Extracted records ▸
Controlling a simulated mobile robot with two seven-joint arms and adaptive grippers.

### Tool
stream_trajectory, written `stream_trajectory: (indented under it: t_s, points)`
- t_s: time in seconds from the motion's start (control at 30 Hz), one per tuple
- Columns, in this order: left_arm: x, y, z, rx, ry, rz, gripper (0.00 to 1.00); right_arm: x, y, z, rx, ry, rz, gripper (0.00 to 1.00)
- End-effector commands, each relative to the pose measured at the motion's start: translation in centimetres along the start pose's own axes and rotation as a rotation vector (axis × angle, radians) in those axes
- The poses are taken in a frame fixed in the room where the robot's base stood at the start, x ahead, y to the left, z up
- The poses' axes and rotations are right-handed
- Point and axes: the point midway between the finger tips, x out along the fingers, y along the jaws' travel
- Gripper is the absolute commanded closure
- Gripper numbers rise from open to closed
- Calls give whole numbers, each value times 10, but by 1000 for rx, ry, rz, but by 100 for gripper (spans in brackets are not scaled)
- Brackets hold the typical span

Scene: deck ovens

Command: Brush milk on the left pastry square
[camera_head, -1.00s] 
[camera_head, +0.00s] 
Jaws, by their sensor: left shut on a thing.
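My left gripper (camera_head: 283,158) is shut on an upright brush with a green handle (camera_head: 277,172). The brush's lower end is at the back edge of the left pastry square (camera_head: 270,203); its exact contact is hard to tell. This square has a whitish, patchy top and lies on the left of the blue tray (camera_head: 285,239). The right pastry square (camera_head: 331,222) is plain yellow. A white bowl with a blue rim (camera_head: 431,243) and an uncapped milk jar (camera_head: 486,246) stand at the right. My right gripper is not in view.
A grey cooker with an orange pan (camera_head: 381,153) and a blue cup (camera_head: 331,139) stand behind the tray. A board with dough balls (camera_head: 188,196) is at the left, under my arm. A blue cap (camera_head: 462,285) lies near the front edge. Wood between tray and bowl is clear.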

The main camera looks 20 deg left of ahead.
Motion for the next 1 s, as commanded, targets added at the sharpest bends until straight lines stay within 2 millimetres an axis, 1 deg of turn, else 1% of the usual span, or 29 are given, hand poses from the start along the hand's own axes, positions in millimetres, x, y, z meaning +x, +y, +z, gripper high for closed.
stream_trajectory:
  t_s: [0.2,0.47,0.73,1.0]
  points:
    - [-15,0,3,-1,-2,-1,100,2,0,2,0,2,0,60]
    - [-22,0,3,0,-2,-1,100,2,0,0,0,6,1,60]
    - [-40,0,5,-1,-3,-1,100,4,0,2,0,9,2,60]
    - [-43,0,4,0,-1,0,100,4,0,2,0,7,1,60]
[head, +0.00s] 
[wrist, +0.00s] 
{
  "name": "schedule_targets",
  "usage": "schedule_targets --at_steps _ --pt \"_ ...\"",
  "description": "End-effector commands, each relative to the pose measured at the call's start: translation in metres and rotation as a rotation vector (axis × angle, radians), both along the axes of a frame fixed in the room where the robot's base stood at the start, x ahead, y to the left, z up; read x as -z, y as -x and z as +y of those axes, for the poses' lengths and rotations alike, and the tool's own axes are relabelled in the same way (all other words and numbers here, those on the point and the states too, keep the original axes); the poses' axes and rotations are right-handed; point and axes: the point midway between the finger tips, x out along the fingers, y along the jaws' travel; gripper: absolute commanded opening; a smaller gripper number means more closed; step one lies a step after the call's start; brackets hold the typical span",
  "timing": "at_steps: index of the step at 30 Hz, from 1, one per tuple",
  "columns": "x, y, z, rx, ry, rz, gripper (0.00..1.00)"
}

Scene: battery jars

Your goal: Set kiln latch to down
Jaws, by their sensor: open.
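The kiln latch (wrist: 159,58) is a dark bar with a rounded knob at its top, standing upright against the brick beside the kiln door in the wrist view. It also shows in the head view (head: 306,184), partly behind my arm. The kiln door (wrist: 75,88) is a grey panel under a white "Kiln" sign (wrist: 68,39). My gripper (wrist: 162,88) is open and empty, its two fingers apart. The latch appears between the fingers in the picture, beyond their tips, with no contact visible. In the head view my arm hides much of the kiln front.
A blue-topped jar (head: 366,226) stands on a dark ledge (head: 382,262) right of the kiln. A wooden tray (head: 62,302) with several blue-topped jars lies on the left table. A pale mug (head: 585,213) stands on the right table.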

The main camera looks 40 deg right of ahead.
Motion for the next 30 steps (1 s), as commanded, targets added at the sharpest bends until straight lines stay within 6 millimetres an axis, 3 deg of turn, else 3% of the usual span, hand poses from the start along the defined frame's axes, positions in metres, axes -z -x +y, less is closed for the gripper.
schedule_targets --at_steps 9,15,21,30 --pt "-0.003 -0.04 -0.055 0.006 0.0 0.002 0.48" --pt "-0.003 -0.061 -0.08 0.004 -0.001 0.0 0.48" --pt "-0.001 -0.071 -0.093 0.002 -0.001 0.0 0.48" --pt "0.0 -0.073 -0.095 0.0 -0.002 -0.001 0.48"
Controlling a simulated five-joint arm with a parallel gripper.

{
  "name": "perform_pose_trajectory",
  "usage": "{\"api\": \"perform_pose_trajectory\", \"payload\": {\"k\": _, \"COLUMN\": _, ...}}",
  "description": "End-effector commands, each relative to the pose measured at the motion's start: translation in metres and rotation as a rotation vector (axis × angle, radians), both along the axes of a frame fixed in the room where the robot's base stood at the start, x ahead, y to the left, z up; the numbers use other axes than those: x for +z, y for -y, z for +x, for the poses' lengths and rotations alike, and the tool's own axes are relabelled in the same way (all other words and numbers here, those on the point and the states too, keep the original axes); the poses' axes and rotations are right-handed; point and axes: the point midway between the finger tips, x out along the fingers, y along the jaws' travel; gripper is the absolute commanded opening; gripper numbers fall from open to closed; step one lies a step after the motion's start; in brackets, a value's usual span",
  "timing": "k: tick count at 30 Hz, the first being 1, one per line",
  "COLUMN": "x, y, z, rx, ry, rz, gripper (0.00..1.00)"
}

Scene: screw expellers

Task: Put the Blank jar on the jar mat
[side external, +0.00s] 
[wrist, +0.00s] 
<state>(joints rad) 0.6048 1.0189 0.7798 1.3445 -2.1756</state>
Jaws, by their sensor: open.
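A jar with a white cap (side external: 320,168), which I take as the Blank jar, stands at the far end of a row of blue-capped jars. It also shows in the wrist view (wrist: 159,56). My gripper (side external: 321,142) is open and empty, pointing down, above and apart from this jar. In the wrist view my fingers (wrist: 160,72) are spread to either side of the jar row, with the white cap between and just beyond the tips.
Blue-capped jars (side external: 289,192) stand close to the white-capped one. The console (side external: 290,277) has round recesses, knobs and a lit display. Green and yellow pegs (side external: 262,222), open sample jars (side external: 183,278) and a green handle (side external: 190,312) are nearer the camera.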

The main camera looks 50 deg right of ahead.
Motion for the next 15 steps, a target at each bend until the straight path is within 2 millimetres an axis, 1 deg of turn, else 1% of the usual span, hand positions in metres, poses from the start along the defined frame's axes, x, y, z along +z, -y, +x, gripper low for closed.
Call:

Objective ▸
Please set down all the data word for word.

Correct output ▸
Controlling a simulated mobile robot with two seven-joint arms and adaptive grippers.

### Tool
stream_trajectory, written `stream_trajectory: (indented under it: t_s, points)`
- t_s: time in seconds from the motion's start (control at 30 Hz), one per tuple
- Columns, in this order: left_arm: x, y, z, rx, ry, rz, gripper (0.00 to 1.00); right_arm: x, y, z, rx, ry, rz, gripper (0.00 to 1.00)
- End-effector commands, each relative to the pose measured at the motion's start: translation in centimetres along the start pose's own axes and rotation as a rotation vector (axis × angle, radians) in those axes
- The poses are taken in a frame fixed in the room where the robot's base stood at the start, x ahead, y to the left, z up
- The poses' axes and rotations are right-handed
- Point and axes: the point midway between the finger tips, x out along the fingers, y along the jaws' travel
- Gripper is the absolute commanded closure
- Gripper numbers rise from open to closed
- Calls give whole numbers, each value times 10, but by 1000 for rx, ry, rz, but by 100 for gripper (spans in brackets are not scaled)
- Brackets hold the typical span

Scene: deck ovens

Command: Brush milk on the left pastry square
[camera_head, -1.00s] 
[camera_head, +0.00s] 
Jaws, by their sensor: left shut on a thing.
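My left gripper (camera_head: 283,158) is shut on an upright brush with a green handle (camera_head: 277,172). The brush's lower end is at the back edge of the left pastry square (camera_head: 270,203); its exact contact is hard to tell. This square has a whitish, patchy top and lies on the left of the blue tray (camera_head: 285,239). The right pastry square (camera_head: 331,222) is plain yellow. A white bowl with a blue rim (camera_head: 431,243) and an uncapped milk jar (camera_head: 486,246) stand at the right. My right gripper is not in view.
A grey cooker with an orange pan (camera_head: 381,153) and a blue cup (camera_head: 331,139) stand behind the tray. A board with dough balls (camera_head: 188,196) is at the left, under my arm. A blue cap (camera_head: 462,285) lies near the front edge. Wood between tray and bowl is clear.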

The main camera looks 20 deg left of ahead.
Motion for the next 1 s, as commanded, targets added at the sharpest bends until straight lines stay within 2 millimetres an axis, 1 deg of turn, else 1% of the usual span, or 29 are given, hand poses from the start along the hand's own axes, positions in millimetres, x, y, z meaning +x, +y, +z, gripper high for closed.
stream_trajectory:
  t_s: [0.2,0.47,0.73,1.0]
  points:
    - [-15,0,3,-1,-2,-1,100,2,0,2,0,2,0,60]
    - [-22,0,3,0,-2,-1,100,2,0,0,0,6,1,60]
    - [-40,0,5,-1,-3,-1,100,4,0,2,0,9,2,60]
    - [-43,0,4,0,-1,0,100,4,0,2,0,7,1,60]
[head, +0.00s] 
[wrist, +0.00s] 
{
  "name": "schedule_targets",
  "usage": "schedule_targets --at_steps _ --pt \"_ ...\"",
  "description": "End-effector commands, each relative to the pose measured at the call's start: translation in metres and rotation as a rotation vector (axis × angle, radians), both along the axes of a frame fixed in the room where the robot's base stood at the start, x ahead, y to the left, z up; read x as -z, y as -x and z as +y of those axes, for the poses' lengths and rotations alike, and the tool's own axes are relabelled in the same way (all other words and numbers here, those on the point and the states too, keep the original axes); the poses' axes and rotations are right-handed; point and axes: the point midway between the finger tips, x out along the fingers, y along the jaws' travel; gripper: absolute commanded opening; a smaller gripper number means more closed; step one lies a step after the call's start; brackets hold the typical span",
  "timing": "at_steps: index of the step at 30 Hz, from 1, one per tuple",
  "columns": "x, y, z, rx, ry, rz, gripper (0.00..1.00)"
}

Scene: battery jars

Your goal: Set kiln latch to down
Jaws, by their sensor: open.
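The kiln latch (wrist: 159,58) is a dark bar with a rounded knob at its top, standing upright against the brick beside the kiln door in the wrist view. It also shows in the head view (head: 306,184), partly behind my arm. The kiln door (wrist: 75,88) is a grey panel under a white "Kiln" sign (wrist: 68,39). My gripper (wrist: 162,88) is open and empty, its two fingers apart. The latch appears between the fingers in the picture, beyond their tips, with no contact visible. In the head view my arm hides much of the kiln front.
A blue-topped jar (head: 366,226) stands on a dark ledge (head: 382,262) right of the kiln. A wooden tray (head: 62,302) with several blue-topped jars lies on the left table. A pale mug (head: 585,213) stands on the right table.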

The main camera looks 40 deg right of ahead.
Motion for the next 30 steps (1 s), as commanded, targets added at the sharpest bends until straight lines stay within 6 millimetres an axis, 3 deg of turn, else 3% of the usual span, hand poses from the start along the defined frame's axes, positions in metres, axes -z -x +y, less is closed for the gripper.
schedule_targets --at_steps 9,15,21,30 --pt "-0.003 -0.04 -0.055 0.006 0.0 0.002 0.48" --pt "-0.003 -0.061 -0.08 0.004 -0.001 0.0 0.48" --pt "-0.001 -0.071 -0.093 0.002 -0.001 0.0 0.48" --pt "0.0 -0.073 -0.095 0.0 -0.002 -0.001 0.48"
Controlling a simulated five-joint arm with a parallel gripper.

{
  "name": "perform_pose_trajectory",
  "usage": "{\"api\": \"perform_pose_trajectory\", \"payload\": {\"k\": _, \"COLUMN\": _, ...}}",
  "description": "End-effector commands, each relative to the pose measured at the motion's start: translation in metres and rotation as a rotation vector (axis × angle, radians), both along the axes of a frame fixed in the room where the robot's base stood at the start, x ahead, y to the left, z up; the numbers use other axes than those: x for +z, y for -y, z for +x, for the poses' lengths and rotations alike, and the tool's own axes are relabelled in the same way (all other words and numbers here, those on the point and the states too, keep the original axes); the poses' axes and rotations are right-handed; point and axes: the point midway between the finger tips, x out along the fingers, y along the jaws' travel; gripper is the absolute commanded opening; gripper numbers fall from open to closed; step one lies a step after the motion's start; in brackets, a value's usual span",
  "timing": "k: tick count at 30 Hz, the first being 1, one per line",
  "COLUMN": "x, y, z, rx, ry, rz, gripper (0.00..1.00)"
}

Scene: screw expellers

Task: Put the Blank jar on the jar mat
[side external, +0.00s] 
[wrist, +0.00s] 
<state>(joints rad) 0.6048 1.0189 0.7798 1.3445 -2.1756</state>
Jaws, by their sensor: open.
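A jar with a white cap (side external: 320,168), which I take as the Blank jar, stands at the far end of a row of blue-capped jars. It also shows in the wrist view (wrist: 159,56). My gripper (side external: 321,142) is open and empty, pointing down, above and apart from this jar. In the wrist view my fingers (wrist: 160,72) are spread to either side of the jar row, with the white cap between and just beyond the tips.
Blue-capped jars (side external: 289,192) stand close to the white-capped one. The console (side external: 290,277) has round recesses, knobs and a lit display. Green and yellow pegs (side external: 262,222), open sample jars (side external: 183,278) and a green handle (side external: 190,312) are nearer the camera.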

The main camera looks 50 deg right of ahead.
Motion for the next 15 steps, a target at each bend until the straight path is within 2 millimetres an axis, 1 deg of turn, else 1% of the usual span, hand positions in metres, poses from the start along the defined frame's axes, x, y, z along +z, -y, +x, gripper low for closed.
Call:

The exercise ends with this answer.